One of the keys to career progress (advancement) is identifying and taking advantage of new opportunities. Most of the time the new opportunities are not obvious; after all, when things become obvious they are usually past the “opportunity” stage. The crucial habit for progress is watching, learning and becoming aware of trends and changes going on around you. Here are three steps to help you prepare yourself for the next big opportunity:

  • Demonstrate flexibility: The word ‘flexible’ has various meanings; in this context think of ‘willingness.’ Be the person at your company who is willing to do new things, like taking on the project that nobody wants. Don’t balk when things don’t go the way you want them to go.
  • Get out of your comfort zone: Face it, progress never comes without some level of discomfort. Look for ways you can improve your skills in new areas. Think of something you never would have considered and do it; even if it’s riding a bull.
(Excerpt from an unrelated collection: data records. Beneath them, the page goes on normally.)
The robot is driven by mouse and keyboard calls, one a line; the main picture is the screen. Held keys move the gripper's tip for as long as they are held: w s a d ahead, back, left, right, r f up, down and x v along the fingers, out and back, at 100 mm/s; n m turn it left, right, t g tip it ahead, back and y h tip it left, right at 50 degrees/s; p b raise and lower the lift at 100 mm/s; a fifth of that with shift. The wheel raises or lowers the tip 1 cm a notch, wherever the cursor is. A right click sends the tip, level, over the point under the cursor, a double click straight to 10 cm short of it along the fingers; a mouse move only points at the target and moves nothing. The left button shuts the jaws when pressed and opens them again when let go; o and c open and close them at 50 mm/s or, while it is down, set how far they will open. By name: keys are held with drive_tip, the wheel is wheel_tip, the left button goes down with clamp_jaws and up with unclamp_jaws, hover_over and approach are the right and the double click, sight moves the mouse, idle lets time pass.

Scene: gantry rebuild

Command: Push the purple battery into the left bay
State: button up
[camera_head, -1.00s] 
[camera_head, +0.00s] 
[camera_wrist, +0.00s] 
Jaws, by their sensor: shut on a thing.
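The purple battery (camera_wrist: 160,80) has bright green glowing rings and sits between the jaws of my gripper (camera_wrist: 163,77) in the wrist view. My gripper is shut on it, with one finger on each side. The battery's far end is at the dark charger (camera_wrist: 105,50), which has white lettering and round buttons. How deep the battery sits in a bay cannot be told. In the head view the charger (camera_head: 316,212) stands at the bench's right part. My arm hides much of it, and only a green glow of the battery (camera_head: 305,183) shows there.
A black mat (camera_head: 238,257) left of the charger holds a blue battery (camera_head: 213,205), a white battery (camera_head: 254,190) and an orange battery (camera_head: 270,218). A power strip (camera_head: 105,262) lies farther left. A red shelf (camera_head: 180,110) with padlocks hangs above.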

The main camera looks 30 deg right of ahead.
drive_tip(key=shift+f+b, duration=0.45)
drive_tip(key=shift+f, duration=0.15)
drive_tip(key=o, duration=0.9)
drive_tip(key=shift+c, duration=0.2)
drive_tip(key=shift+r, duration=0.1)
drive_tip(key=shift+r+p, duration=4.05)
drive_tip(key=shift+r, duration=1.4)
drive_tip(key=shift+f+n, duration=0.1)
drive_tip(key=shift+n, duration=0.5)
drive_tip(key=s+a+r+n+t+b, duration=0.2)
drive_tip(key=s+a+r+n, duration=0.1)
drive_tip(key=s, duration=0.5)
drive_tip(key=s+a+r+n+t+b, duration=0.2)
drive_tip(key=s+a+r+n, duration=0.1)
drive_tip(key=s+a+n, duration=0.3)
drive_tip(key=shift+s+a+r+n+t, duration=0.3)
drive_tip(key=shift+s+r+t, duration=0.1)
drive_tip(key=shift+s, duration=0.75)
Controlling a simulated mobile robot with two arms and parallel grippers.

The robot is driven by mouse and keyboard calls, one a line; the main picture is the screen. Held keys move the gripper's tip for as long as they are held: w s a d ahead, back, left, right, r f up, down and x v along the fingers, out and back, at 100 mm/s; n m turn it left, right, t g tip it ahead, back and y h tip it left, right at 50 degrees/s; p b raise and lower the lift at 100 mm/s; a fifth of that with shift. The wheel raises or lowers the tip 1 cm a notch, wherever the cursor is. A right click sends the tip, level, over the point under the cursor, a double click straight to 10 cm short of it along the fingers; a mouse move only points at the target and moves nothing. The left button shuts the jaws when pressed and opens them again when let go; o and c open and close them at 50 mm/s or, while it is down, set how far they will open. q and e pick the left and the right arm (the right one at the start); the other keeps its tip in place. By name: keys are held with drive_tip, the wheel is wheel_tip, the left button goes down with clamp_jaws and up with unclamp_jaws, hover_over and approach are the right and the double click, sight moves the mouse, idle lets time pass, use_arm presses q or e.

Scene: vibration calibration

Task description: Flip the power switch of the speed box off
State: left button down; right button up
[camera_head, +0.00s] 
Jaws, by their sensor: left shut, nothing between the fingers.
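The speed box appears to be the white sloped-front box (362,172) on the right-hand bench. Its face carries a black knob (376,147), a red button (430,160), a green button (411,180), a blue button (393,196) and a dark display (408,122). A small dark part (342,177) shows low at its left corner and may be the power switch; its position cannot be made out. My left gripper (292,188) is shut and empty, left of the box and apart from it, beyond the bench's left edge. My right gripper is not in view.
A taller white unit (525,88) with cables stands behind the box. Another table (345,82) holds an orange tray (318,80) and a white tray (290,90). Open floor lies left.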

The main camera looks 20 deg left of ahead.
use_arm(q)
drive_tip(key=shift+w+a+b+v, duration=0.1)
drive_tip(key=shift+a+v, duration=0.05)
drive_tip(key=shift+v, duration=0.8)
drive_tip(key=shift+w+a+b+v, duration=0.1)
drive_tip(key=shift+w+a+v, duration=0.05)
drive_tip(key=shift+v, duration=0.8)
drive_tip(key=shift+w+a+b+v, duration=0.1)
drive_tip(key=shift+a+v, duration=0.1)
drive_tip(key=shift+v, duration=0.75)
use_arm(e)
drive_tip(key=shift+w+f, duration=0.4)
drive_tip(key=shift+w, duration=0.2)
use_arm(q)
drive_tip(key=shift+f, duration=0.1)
  • Work with people: The only way to progress in this life is to work with other people. The teams that have people who work together win. Even in so-called “individual sports” such as running, race car driving or gymnastics, the athletes depend on many other people for their success. Be open and humble enough to learn from other people, and be willing to help others any way you can.

At the end of the day (or week, month or year) you are responsible for your progress. You need to take the steps. You will surely find many along the way who are willing to help you; take advantage. But don’t wait for them to bring success to you; that will never happen. Make the effort; take the steps.
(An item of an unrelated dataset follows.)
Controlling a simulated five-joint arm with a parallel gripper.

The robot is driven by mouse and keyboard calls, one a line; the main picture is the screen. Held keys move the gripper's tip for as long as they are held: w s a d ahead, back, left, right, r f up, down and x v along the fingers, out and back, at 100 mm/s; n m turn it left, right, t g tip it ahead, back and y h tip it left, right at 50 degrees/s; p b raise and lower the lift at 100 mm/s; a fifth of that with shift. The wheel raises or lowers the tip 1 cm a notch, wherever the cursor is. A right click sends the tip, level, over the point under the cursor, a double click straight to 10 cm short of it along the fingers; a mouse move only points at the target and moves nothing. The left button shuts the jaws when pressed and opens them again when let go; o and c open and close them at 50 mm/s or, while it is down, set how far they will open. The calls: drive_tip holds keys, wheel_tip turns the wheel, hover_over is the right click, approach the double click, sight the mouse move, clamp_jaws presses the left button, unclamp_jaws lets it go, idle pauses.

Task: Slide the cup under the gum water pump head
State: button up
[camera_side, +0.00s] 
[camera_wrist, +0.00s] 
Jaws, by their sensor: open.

The Product Management Perspective: The ideas for this post came from a question posed to me about how an engineer can become a product manager. Following these three things will help you progress from your work as an engineer (or support or SE or any other job) to becoming a successful product manager. And for you who are product managers, look for people who are trying to make the shift and reach out and help them. You’ll find satisfaction in knowing you helped someone else, and doing so will benefit your career.